A popular bar in Johnson City near Williams’s apartment.

But Williams didn’t think that his impunity could last. “So I took off,” he said. He stayed away from Johnson City, occasionally sleeping in his car, for nearly a year. At around 2 A.M. on April 29, 2023, a security guard for Western Carolina University, in Cullowhee, found Williams in his car. He was carrying twelve ounces of cocaine, fourteen ounces of methamphetamine, a hundred thousand dollars in cash, and a slew of hard drives. The drives contained thousands of videos and images that, federal prosecutors say, depict sex crimes against some sixty-seven victims, many of them drugged and unconscious, including multiple minors. Investigators later also found child pornography and evidence of sex crimes on the devices that the Johnson City police had failed to search. The number of allegations against Williams may make him one of the most prolific serial rapists in American history. Many of the photographs and videos on the drives had file names consistent with the names on the list that Dahl had sought to investigate. (Williams initially claimed that the files were fabricated with artificial intelligence. He recently acknowledged to me that he routinely had sex with women while they were unconscious or asleep, saying that he believed this to be permissible because of prior consensual sexual encounters.) After two years on the run, Williams had been found in the town that Dahl had told the U.S. Marshals to search.

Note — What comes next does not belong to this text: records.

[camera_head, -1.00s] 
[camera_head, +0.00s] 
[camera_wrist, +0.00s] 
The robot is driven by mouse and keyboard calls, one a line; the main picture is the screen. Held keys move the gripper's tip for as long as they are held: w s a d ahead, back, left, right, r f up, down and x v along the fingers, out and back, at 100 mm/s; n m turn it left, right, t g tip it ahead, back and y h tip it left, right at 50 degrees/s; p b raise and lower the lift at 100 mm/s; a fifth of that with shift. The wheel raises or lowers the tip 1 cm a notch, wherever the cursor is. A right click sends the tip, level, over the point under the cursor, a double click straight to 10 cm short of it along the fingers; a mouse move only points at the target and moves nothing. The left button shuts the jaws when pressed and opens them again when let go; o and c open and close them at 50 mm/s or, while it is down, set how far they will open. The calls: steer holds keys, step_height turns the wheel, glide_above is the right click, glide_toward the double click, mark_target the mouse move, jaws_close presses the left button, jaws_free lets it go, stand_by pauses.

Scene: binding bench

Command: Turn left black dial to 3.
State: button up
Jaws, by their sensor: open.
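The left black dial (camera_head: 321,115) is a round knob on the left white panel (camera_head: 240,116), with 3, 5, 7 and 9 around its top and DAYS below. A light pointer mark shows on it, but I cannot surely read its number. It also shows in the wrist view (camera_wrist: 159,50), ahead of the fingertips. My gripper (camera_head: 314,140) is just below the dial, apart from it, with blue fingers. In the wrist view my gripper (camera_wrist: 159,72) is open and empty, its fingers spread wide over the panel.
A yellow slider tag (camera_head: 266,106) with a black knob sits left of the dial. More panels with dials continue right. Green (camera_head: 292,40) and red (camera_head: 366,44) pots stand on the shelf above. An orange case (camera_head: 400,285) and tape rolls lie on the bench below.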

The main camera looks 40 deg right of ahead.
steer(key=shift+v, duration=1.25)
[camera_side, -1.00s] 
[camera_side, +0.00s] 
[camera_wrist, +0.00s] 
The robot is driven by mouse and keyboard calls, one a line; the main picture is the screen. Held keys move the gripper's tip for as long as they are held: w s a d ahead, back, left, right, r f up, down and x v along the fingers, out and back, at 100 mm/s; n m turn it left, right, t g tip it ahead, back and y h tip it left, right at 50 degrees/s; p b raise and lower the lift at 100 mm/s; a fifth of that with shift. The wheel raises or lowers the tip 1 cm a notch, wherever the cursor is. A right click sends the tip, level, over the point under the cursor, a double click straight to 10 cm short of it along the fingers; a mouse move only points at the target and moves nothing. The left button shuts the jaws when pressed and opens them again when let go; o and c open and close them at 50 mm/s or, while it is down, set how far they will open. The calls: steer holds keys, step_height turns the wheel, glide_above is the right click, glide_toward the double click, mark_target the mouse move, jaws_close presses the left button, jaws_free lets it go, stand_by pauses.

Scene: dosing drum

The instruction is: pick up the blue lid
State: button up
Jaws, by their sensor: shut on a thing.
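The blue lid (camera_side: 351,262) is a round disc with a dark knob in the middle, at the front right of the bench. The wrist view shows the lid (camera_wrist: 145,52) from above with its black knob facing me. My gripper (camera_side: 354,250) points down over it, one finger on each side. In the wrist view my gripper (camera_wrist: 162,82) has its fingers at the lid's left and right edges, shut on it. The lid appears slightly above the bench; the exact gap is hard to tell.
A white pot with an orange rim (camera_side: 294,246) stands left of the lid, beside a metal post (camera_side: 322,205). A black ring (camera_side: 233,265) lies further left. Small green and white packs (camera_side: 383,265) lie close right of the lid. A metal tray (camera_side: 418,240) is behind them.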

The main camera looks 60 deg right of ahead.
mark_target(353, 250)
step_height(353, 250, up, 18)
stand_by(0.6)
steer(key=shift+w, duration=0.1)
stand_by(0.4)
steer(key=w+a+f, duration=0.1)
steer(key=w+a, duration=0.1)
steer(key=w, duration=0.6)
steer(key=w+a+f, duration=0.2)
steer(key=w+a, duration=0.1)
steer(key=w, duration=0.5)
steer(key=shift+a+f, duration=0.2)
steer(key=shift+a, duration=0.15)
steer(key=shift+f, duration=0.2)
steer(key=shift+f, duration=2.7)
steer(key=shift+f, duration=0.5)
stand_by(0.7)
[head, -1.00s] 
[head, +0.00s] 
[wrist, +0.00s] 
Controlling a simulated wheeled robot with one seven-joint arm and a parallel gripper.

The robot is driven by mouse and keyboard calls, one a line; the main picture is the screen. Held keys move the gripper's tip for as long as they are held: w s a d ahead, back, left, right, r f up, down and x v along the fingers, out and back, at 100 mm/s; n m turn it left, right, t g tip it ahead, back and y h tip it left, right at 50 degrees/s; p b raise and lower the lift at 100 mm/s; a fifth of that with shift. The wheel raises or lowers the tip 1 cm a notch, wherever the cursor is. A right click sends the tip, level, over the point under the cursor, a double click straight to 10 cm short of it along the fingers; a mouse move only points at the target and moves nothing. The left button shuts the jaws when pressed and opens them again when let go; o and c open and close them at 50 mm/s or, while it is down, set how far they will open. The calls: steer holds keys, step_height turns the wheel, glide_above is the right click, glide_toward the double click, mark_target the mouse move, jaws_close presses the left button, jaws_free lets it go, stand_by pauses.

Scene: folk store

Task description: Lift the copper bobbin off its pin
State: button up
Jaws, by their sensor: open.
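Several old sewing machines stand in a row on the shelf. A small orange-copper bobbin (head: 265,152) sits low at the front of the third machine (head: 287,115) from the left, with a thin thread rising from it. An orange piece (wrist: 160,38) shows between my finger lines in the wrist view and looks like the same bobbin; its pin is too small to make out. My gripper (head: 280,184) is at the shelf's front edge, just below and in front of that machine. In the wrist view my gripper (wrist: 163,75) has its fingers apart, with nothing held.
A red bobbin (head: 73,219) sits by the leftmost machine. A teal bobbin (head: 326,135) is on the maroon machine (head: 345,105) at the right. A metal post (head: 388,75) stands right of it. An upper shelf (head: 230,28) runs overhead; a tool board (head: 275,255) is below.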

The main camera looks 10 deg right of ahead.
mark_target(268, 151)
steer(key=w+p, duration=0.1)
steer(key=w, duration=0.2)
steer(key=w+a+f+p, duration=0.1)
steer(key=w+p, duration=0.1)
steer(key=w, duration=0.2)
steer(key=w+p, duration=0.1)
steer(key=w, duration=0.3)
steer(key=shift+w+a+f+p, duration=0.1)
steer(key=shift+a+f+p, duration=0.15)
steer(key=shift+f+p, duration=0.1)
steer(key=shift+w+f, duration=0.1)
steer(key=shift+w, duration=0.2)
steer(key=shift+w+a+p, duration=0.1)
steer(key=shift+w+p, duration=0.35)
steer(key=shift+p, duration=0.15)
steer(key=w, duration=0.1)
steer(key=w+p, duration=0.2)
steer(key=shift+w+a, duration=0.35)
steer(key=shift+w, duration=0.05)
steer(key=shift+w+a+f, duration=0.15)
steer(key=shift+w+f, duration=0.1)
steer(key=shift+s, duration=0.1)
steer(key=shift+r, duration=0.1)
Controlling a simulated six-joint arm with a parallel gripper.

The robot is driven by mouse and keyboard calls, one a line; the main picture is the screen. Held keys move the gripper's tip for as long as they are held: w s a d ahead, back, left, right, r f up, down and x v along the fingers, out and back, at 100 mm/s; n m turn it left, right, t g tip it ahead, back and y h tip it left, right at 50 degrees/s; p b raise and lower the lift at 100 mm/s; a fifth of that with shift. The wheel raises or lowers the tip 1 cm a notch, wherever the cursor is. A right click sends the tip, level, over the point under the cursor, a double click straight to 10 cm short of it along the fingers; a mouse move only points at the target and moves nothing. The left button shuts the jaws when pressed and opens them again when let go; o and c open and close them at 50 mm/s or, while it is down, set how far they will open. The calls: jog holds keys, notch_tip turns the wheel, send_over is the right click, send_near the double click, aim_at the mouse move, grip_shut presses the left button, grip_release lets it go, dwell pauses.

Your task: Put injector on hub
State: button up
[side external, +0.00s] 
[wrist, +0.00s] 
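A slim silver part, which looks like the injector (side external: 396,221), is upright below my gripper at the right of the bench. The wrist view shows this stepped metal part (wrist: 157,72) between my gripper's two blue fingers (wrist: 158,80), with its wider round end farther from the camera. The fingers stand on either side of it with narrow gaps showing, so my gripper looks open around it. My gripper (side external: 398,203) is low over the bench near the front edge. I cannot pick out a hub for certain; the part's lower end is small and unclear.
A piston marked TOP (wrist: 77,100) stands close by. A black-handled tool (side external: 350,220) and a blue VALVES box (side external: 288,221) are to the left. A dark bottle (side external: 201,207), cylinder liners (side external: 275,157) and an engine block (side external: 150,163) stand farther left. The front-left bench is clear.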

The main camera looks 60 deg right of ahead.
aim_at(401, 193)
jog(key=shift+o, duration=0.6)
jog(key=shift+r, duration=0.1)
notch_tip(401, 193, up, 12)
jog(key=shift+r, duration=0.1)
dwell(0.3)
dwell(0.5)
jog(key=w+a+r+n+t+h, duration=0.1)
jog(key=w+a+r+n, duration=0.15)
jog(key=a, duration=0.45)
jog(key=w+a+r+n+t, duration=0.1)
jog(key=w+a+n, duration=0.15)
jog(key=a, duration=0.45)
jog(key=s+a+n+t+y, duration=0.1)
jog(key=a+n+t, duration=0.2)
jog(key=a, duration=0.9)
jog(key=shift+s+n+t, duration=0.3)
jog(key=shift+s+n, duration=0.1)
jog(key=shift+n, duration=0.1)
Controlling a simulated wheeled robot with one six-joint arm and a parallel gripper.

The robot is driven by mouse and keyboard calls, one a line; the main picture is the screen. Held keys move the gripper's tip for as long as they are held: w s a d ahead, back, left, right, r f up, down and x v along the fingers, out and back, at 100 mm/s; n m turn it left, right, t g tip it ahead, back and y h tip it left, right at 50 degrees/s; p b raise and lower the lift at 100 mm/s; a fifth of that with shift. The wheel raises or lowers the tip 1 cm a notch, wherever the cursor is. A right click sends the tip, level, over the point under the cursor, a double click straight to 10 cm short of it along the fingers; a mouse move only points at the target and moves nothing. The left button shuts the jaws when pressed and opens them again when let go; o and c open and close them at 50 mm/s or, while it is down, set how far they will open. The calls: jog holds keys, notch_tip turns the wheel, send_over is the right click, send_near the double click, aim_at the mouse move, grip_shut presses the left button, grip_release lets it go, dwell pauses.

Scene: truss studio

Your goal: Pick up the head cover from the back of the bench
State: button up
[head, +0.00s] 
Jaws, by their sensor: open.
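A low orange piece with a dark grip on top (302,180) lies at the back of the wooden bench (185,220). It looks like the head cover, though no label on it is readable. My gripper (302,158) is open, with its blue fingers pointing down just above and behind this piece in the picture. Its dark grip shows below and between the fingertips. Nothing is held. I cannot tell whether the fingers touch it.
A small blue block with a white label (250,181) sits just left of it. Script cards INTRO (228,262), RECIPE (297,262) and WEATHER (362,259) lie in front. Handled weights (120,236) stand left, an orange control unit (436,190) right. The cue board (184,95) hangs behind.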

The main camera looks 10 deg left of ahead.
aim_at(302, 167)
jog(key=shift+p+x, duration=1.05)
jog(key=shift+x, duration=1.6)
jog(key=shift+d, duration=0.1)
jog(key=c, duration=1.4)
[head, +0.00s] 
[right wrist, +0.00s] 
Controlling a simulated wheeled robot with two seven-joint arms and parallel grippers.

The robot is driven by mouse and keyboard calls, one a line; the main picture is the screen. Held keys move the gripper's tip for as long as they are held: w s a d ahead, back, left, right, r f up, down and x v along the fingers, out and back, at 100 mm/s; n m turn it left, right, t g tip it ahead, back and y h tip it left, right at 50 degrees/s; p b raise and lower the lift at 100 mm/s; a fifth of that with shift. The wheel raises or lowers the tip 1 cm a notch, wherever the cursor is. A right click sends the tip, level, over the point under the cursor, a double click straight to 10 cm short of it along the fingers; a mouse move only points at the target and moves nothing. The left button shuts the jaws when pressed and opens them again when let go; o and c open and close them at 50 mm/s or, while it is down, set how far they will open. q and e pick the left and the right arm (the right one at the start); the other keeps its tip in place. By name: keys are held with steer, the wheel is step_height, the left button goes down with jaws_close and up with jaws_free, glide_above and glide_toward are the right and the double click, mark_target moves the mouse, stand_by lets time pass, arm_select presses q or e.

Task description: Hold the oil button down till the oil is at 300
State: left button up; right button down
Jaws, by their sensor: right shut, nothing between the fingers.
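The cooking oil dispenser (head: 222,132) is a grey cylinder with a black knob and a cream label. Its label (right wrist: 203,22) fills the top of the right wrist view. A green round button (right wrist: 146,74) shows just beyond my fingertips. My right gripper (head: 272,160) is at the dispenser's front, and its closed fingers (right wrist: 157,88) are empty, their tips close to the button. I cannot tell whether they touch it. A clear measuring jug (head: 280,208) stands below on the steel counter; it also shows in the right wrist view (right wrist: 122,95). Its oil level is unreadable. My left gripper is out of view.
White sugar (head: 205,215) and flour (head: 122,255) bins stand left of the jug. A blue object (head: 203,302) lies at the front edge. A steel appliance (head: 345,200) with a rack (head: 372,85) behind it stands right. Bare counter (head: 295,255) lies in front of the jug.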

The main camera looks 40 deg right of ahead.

Williams was charged with multiple counts related to child pornography, and with possession and intent to distribute methamphetamine and cocaine. More than twenty charges involving child sexual abuse would eventually follow. Dahl, who was alerted to the news by a text from MiKayla Evans, was taken aback by the scale of his predation. “If he hadn’t been caught at that moment in time, when he had those hard drives on him, I don’t think we would be having this conversation,” she said.

But Williams’s prosecution was soon delayed by improbable difficulties in keeping him confined. In July, 2023, he was accused of attempting to dig out of his cell in a county jail in Jonesborough, Tennessee, where he was awaiting trial on some of the child-pornography charges. (It was later determined that Williams had been digging a hole to exchange items with a neighboring cell.) That October, while being transferred in a van to a court appearance, Williams lifted a loose portion of the vehicle’s wall panelling and snapped off a narrow metal clip underneath. He used the clip to pick the locks on his belly chain and handcuffs, then kicked out a window, which was missing its metal security bars. He squeezed through the window and jumped onto the road, breaking his wrist but successfully escaping.

A camera in the van was out of service. “We had to initially wonder, Did some correctional officer help him, or were they negligent, or was he just really slick and got out without their notice? How did that happen?” David Jolley, a U.S. marshal who worked on the case, asked. (Williams declined to answer my questions about whether he was helped, saying he didn’t want to “get anybody else in trouble.”)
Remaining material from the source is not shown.